В 1922 году его вызвал на аудиенцию в Кремль Лев Троцкий, председатель Реввоенсовета, всеми воспринимавшийся тогда как возможный преемник уже больного Ленина. Он также числился одним из главных авторитетов партии в делах литературных. В разговоре с поэтом Троцкий, который Пастернака “очаровал и привел в восхищение”, призывал его откликаться на “общественные темы”[84]. Эту идею Троцкого поэт, как мы знаем, начал вскоре реализовывать – конечно же, на свой, пастернаковский лад.

А с Николаем Бухариным, другим большевистским вождем, которого Ленин ласково называл любимцем партии, он даже подружился. Сейчас Троцкого и Бухарина склонны романтизировать. Оба они были незаурядными, яркими личностями. Обоих постигла трагическая судьба: они были уничтожены Сталиным. Это неминуемо смещает ретроспективную оценку их политической деятельности, которую мы здесь обсуждать не будем. Заметим лишь, что сегодня при перечитывании статей Троцкого и Бухарина по вопросам литературы не раз и не два возникает чувство неловкости из-за явной партийной ангажированности авторов.

О Бухарине Пастернак писал отцу в 1936 году: “Он замечательный человек с несправедливо сложившейся судьбой. Я его очень люблю”[85]. Пастернак даже посвятил Бухарину свою примечательную поэму “Волны” (1931), из которой в советские годы с удовлетворением цитировали строку “Ты рядом, даль социализма”. Булгаков себе такого не смог бы позволить.

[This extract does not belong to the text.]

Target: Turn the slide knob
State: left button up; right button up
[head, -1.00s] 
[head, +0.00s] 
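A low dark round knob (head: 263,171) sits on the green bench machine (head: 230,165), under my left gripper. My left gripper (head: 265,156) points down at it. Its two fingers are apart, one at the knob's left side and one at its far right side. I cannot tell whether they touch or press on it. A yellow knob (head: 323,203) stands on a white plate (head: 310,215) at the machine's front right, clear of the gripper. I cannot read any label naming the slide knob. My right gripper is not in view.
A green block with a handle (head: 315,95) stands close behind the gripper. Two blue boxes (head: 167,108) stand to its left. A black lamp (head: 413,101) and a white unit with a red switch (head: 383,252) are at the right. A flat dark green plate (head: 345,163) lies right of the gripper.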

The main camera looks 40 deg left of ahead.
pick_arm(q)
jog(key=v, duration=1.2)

Но на Сталине их пути скрестились. Булгакова к этому привело отчаяние, Пастернака – энтузиазм, корни которого я попытался проанализировать. История взаимоотношений Пастернака и Сталина, пожалуй, еще более сложна, чем булгаковская.

* * *

Диалог поэта и вождя “на воздушных путях” начался в 1932 году при трагических обстоятельствах. В ночь с 8 на 9 ноября в кремлевской квартире Сталина застрелилась его молодая жена Надежда Аллилуева. О причинах ее смерти спорят до сих пор и, видимо, никогда не перестанут. Некоторые даже утверждают, что ее застрелил сам Сталин.

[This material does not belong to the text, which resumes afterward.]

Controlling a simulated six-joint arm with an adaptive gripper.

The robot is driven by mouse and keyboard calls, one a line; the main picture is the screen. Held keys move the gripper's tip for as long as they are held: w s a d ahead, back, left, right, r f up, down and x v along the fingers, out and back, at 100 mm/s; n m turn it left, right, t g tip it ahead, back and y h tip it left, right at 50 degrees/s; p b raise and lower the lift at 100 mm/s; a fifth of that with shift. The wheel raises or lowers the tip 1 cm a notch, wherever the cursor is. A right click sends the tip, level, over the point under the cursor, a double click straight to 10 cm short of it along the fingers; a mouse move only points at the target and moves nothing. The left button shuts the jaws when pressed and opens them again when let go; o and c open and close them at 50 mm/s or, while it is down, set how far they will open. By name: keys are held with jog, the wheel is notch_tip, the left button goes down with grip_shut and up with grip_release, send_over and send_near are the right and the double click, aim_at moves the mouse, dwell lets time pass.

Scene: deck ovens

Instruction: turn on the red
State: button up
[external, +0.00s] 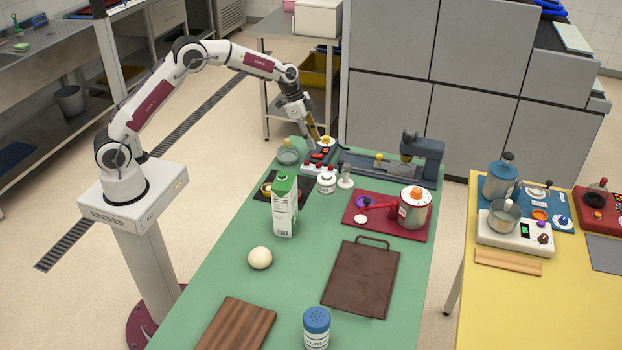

Один из наиболее авторитетных биографов Сталина, Олег Хлевнюк, эту версию отвергает. Он говорит о психической неуравновешенности Аллилуевой и о том, что она ревновала мужа, который, видимо, давал для этого основания. В тот день они в очередной раз поругались, и это, возможно, подтолкнуло Аллилуеву к самоубийству[86].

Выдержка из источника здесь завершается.